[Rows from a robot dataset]
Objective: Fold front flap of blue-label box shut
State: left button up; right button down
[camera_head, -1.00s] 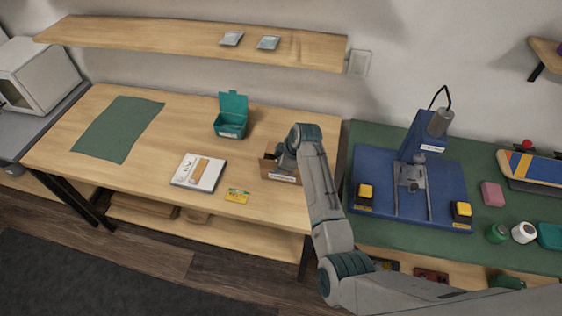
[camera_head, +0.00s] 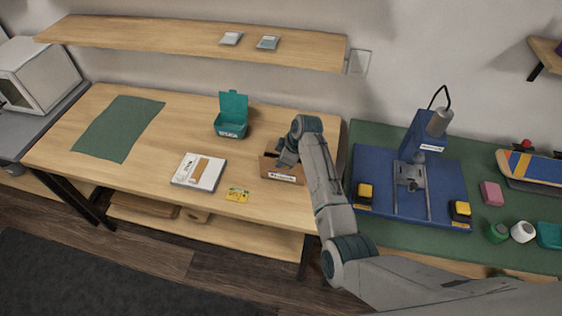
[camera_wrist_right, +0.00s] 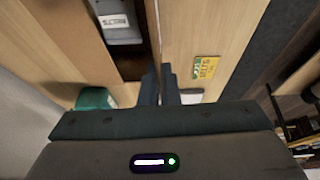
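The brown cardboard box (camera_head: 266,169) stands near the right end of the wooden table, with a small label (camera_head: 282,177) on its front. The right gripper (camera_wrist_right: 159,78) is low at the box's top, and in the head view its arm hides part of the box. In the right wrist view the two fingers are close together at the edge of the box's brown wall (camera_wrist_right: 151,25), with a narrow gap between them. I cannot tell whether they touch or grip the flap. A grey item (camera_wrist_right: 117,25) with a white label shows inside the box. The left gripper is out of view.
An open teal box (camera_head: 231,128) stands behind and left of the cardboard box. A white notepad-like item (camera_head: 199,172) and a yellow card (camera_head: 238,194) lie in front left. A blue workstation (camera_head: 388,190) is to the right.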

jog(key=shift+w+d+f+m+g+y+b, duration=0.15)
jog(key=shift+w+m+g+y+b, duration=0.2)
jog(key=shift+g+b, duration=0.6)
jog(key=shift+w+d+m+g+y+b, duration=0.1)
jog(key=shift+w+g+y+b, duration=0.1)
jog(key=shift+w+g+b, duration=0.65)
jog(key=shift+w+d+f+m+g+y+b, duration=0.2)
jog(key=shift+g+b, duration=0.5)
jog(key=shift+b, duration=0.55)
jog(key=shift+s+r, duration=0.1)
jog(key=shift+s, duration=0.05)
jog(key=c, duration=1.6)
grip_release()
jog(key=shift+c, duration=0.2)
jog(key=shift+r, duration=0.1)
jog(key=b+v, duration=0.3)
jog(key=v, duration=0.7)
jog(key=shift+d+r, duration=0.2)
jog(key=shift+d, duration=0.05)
==
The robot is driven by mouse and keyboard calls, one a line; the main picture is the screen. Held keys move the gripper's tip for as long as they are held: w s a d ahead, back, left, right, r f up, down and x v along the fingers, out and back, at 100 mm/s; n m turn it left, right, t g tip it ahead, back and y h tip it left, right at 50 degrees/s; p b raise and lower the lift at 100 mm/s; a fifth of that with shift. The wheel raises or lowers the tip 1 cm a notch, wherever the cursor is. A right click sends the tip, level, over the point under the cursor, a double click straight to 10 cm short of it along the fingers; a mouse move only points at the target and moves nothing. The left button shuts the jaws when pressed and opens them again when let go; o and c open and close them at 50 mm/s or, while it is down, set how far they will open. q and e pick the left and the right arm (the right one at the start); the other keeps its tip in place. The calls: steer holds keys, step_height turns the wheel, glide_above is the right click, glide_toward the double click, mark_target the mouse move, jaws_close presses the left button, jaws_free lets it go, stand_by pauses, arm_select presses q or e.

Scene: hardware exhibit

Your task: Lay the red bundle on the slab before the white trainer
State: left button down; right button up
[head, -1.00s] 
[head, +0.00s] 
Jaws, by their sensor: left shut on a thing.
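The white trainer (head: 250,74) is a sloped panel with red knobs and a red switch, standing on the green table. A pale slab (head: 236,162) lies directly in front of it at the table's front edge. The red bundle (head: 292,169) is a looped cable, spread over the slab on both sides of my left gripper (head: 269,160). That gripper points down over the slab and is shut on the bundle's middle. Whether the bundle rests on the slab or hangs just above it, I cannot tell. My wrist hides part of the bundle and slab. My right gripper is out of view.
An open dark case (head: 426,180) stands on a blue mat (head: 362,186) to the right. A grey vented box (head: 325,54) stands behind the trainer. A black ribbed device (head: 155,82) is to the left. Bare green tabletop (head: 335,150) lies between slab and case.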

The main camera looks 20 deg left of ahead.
---
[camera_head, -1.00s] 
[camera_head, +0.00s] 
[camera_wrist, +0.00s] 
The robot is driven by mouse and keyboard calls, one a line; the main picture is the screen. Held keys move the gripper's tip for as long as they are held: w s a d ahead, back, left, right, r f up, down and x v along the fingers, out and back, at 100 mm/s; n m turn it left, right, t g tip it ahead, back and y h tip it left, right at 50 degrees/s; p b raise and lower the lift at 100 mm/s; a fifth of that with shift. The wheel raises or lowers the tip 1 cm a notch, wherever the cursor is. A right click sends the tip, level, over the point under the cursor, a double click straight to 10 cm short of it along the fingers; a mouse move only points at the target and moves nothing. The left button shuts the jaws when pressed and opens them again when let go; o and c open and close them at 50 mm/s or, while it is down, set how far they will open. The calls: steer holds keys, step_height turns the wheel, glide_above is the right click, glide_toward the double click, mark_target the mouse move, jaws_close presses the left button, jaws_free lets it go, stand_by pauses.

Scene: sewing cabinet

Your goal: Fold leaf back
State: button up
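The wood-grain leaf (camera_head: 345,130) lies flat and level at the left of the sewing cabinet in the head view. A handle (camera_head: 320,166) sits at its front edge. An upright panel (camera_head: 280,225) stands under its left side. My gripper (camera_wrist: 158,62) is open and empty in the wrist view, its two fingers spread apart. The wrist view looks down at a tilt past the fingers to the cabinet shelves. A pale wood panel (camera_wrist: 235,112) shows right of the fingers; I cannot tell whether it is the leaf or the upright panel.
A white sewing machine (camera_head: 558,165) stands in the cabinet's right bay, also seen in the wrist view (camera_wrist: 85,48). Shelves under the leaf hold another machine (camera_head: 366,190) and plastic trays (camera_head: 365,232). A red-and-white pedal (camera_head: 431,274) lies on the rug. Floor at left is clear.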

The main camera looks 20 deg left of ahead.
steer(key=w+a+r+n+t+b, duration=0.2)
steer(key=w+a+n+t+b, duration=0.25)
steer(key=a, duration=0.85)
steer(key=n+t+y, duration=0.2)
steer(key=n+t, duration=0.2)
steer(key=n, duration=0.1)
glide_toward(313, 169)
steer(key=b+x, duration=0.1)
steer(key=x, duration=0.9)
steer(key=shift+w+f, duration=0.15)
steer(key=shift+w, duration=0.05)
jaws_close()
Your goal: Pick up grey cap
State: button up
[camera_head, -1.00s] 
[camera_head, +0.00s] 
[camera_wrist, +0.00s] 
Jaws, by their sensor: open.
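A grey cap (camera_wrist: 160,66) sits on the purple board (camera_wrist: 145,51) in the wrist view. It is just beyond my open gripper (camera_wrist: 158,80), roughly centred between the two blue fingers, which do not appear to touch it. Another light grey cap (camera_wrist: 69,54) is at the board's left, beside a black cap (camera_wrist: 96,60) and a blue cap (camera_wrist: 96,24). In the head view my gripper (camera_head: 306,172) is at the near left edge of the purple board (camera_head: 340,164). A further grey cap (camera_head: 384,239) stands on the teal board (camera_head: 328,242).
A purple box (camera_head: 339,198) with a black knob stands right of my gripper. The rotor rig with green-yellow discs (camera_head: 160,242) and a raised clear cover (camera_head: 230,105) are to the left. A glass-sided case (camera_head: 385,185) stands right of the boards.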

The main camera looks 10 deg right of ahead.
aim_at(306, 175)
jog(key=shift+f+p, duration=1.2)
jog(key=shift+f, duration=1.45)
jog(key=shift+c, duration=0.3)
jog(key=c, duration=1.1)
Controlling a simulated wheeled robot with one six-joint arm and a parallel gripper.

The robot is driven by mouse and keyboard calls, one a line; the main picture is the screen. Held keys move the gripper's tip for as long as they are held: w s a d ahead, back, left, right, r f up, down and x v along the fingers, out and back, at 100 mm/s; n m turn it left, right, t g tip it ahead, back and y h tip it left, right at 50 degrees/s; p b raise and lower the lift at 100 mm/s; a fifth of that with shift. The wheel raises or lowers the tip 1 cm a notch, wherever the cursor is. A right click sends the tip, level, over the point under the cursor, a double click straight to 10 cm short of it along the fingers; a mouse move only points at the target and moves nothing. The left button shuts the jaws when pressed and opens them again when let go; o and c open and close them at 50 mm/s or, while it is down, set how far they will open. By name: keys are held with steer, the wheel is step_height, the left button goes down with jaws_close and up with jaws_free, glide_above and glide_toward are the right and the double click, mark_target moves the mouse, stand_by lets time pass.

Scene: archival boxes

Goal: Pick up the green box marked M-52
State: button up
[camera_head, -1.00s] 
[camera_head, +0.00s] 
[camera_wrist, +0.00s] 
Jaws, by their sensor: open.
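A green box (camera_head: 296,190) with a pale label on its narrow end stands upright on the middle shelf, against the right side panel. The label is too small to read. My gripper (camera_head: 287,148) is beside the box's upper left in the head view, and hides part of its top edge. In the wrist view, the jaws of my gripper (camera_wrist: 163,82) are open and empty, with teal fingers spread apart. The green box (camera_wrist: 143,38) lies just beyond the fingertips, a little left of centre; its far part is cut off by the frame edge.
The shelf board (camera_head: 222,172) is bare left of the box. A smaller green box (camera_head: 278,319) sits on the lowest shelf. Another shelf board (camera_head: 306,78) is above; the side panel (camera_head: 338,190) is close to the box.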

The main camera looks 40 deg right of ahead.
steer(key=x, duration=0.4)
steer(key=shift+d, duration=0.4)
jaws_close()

**Task description:** Keep only those lines of the records that hold "Your", and return them.

**Complete output:**
Your task: Lay the red bundle on the slab before the white trainer
Your goal: Fold leaf back
Your goal: Pick up grey cap

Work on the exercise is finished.